Looking back at the the MMO industry has become a bit of a yearly ritual now. Twelve years ago this would have been a monumental undertaking and bordering impossible to achieve in just one post. These days, however, this exercise is more about looking at how little actually happened for MMOs.
First, let's define terms. For this post, MMORPGs released in 2018 means actual MMORPGs (we'll accept MMOs too, but not faux-mmo) commercially released this calendar year. I don't count expansions, though the honorable mentions are Battle for Azeroth and Summerset.
What am I using to determine what came out? I like the MMORPG.com list, but I'll be critiquing their generous use of the label.
First, I scratched off the ones that weren't even MMO in any way. Let's ignore those and wonder why they're on the site at all.
Next let's eliminate a few that are labeled MMO but clearly are not:
- Fallout 76
- The Crew 2
- Sea of Thieves
I hope we can all agree there.
Then let's shave off the browser games, shovelware garbage, and stuff that isn't actually a game, and the ones that have some MMO but are also single-player. That leaves Bless Online. I want to add in Life is Feudal MMO because I think it technically came out in 2018, and looking at that list I think it's more than fair that it's on there.
So we have Bless Online and Life is Feudal MMO.
There's your 2018 new titles, MMORPG industry!

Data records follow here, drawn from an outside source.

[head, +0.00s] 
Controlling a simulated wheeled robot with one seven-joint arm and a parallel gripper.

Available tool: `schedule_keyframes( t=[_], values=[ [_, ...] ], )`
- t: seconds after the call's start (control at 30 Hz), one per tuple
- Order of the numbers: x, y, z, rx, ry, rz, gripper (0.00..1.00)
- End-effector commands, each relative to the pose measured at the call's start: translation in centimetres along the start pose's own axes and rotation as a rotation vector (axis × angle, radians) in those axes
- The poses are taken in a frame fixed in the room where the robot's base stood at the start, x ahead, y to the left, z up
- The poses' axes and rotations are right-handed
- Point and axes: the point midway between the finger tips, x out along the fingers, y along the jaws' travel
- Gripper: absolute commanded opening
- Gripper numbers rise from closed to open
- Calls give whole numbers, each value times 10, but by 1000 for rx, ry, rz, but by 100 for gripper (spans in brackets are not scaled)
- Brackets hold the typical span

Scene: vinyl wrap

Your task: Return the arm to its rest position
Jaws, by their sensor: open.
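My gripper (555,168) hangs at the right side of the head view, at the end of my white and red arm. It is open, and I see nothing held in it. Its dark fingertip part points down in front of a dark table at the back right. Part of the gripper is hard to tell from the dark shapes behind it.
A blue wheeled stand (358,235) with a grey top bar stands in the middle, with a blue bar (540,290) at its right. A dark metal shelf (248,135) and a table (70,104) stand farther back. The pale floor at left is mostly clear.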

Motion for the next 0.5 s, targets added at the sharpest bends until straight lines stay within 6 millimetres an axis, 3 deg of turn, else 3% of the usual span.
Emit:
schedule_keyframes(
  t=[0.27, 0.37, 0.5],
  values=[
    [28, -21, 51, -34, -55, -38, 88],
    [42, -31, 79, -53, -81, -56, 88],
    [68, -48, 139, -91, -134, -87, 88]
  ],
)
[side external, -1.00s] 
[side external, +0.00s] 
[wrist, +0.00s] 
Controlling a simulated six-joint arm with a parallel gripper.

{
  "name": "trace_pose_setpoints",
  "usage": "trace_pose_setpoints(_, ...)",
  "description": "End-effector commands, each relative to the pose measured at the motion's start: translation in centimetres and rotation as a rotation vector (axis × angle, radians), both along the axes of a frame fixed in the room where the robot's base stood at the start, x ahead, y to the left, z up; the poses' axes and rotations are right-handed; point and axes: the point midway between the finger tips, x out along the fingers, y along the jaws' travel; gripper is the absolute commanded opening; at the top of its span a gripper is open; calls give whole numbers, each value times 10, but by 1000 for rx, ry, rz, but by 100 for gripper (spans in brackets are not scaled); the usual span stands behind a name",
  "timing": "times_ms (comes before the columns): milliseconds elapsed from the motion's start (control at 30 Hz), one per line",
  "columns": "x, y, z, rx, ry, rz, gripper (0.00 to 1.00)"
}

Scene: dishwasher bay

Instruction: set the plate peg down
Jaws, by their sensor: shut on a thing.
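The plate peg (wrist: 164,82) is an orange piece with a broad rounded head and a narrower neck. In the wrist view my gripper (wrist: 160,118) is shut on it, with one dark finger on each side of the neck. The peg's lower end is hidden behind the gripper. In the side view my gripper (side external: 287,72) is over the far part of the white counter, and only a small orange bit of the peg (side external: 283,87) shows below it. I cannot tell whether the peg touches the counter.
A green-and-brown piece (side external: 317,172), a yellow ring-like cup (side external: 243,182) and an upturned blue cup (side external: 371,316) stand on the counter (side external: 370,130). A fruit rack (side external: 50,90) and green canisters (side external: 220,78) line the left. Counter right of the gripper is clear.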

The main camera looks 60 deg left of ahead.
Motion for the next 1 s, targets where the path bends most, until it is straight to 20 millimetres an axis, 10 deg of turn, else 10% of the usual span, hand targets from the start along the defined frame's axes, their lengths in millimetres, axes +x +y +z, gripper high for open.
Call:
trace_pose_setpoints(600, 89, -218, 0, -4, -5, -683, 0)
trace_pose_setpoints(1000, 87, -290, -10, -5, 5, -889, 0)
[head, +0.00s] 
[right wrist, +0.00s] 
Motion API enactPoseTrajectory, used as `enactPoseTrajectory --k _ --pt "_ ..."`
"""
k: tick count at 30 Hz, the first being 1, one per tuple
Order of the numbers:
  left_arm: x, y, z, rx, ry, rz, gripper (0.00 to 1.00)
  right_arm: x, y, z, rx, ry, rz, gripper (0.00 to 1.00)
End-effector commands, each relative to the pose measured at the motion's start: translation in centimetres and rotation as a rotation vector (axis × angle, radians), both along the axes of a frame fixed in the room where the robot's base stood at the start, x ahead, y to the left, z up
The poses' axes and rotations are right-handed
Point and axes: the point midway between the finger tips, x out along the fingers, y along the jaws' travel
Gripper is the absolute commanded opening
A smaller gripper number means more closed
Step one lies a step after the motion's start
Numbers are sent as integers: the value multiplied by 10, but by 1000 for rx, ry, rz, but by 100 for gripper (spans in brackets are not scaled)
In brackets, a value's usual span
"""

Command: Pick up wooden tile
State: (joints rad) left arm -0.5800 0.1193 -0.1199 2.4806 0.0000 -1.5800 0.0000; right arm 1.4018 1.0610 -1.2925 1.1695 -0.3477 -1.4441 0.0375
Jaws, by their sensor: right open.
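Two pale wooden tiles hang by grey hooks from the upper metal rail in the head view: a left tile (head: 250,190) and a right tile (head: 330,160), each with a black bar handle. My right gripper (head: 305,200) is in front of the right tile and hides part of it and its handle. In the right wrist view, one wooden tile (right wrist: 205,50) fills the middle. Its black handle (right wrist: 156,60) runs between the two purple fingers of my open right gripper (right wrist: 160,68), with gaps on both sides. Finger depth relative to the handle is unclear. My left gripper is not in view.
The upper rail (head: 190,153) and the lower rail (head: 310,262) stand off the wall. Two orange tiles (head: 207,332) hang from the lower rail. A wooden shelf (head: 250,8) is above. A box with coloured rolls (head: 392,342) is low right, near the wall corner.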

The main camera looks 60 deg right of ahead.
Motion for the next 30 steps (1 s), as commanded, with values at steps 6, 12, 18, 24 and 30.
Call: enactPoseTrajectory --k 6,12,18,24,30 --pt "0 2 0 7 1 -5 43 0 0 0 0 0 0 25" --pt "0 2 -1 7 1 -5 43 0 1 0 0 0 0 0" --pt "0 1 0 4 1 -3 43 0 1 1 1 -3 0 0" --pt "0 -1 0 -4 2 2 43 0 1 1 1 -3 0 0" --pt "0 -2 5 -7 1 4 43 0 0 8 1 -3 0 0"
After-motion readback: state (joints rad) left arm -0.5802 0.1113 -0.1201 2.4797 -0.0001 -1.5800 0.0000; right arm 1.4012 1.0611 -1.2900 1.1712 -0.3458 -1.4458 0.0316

I can't imagine anyone is very proud of that list.
If you've been keeping score the past few years like I have, your list should look something like this.
2013: Final Fantasy XIV, Archeage
2014: Wildstar, Elder Scrolls Online
2015: None released
2016: Black Desert Online
2017: Albion Online
2018: Bless Online, Life is Feudal MMO
I think it's fair to say the industry is still in a lackluster place. WoW continues its expansion cycle domination, ESO keeps chugging along with its following, FFXIV is doing fine too, but that's about the industry in a nutshell.